GIVEN INSTRUCTION -
Every line that holds the string "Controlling" is to be identified and copied.

MATERIAL SUPPLIED -
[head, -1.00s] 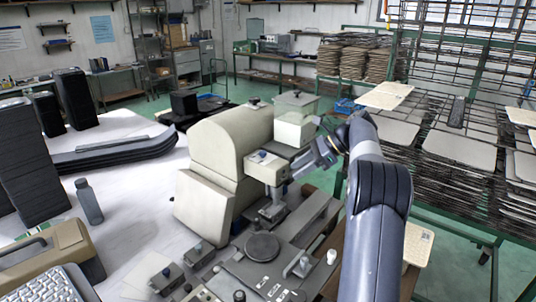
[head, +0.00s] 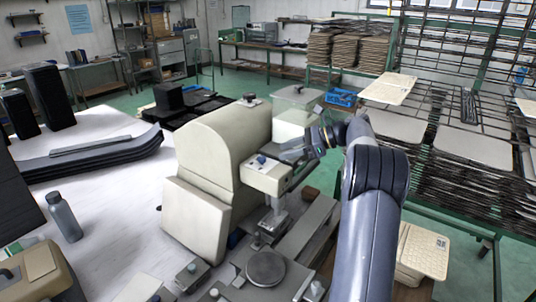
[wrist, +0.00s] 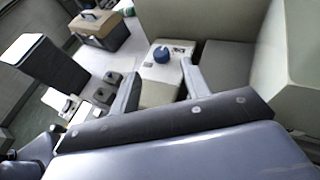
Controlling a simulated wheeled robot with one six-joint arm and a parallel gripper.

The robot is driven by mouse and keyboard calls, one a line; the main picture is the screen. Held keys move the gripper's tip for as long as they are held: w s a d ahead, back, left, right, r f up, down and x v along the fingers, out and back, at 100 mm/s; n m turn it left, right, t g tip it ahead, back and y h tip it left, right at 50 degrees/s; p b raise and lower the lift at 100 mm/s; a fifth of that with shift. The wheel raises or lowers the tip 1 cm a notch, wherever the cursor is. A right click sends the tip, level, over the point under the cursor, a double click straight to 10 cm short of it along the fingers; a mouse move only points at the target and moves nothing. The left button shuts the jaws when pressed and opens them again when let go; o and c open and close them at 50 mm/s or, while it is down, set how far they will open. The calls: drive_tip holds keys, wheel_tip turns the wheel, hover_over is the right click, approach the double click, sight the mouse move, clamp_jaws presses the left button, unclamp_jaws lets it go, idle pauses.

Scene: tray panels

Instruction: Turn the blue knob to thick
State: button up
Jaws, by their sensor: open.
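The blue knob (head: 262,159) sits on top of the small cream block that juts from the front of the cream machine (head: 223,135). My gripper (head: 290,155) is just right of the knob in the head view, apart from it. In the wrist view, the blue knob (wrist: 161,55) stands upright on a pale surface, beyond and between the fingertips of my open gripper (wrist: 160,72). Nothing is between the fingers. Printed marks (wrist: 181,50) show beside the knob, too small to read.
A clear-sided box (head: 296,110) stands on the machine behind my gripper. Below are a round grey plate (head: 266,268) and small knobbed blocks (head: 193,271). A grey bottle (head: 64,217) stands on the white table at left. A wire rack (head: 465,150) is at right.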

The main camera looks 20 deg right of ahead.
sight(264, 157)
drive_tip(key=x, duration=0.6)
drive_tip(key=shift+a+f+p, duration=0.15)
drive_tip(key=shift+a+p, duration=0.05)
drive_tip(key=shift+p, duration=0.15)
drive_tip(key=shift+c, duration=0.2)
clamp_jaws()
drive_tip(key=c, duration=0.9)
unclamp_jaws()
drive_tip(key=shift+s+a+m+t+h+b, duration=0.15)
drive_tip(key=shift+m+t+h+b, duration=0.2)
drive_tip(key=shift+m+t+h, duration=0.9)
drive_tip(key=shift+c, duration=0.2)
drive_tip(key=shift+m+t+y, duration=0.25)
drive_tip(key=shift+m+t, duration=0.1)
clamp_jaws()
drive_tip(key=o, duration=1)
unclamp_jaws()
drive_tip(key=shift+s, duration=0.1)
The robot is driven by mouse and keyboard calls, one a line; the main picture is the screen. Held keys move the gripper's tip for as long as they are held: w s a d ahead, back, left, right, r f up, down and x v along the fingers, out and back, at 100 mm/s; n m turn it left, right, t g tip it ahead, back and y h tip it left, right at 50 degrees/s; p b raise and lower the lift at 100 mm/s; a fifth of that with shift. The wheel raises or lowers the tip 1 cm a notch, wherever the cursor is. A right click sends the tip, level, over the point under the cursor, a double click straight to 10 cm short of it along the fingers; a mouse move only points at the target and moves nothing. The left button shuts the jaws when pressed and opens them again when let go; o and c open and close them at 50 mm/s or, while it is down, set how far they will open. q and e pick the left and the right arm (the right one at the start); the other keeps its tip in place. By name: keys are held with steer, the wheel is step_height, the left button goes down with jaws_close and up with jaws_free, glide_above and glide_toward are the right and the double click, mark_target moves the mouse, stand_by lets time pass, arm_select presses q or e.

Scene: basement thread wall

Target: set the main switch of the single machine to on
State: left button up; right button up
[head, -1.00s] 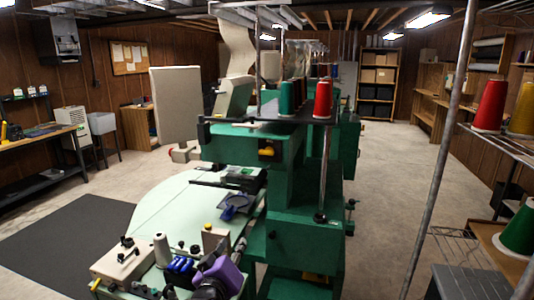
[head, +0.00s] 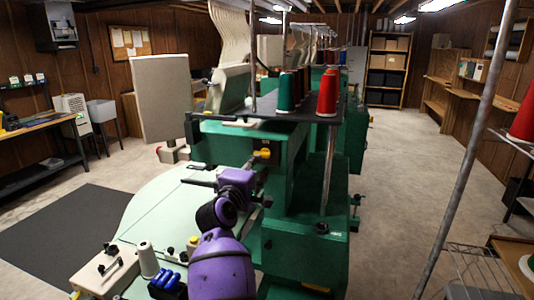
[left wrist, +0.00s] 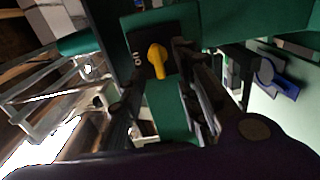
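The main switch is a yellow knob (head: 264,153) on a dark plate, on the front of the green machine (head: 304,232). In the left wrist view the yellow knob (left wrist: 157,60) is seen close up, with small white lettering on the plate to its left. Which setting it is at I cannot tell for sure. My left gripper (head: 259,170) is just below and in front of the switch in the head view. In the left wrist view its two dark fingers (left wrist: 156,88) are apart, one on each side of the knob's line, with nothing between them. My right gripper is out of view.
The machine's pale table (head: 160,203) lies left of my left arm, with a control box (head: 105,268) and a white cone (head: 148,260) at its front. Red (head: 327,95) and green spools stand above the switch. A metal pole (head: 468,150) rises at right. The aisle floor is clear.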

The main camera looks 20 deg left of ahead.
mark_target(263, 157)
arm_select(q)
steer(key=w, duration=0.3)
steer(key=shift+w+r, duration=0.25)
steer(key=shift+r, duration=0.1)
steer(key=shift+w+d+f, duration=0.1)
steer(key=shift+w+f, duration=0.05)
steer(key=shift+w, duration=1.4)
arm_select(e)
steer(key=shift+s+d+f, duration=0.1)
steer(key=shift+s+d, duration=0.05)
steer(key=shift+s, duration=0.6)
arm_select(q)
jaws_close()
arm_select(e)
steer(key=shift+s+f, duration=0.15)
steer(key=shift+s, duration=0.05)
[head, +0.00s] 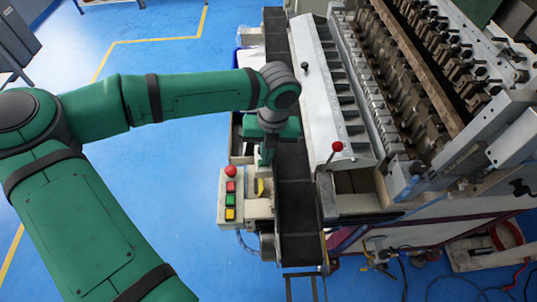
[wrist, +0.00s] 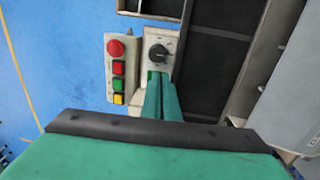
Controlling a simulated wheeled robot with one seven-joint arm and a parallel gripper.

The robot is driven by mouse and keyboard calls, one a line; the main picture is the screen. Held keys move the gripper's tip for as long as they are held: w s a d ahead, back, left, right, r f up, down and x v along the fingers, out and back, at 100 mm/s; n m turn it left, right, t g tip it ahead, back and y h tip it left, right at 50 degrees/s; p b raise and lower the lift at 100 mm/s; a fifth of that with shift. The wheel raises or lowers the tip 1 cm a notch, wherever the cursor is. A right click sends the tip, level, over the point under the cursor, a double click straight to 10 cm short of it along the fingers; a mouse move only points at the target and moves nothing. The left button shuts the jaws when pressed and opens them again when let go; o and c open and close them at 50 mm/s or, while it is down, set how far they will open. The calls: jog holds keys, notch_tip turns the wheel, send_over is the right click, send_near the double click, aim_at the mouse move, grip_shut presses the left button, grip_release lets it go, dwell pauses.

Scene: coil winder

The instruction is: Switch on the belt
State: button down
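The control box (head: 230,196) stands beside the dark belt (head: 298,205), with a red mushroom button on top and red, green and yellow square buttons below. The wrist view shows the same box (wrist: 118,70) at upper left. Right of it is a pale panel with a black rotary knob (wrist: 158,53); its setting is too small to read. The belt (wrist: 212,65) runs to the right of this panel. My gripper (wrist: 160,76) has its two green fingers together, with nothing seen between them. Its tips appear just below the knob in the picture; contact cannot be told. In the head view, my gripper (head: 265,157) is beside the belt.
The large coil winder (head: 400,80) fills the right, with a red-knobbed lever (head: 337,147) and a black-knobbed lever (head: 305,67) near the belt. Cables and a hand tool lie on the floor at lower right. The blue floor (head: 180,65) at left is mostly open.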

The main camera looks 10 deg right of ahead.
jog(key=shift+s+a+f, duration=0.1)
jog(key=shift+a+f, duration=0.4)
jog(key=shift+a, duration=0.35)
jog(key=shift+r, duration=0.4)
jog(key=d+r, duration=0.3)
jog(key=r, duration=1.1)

RESPONSE BELOW -
Controlling a simulated wheeled robot with one six-joint arm and a parallel gripper.
Controlling a simulated wheeled robot with one seven-joint arm and a parallel gripper.

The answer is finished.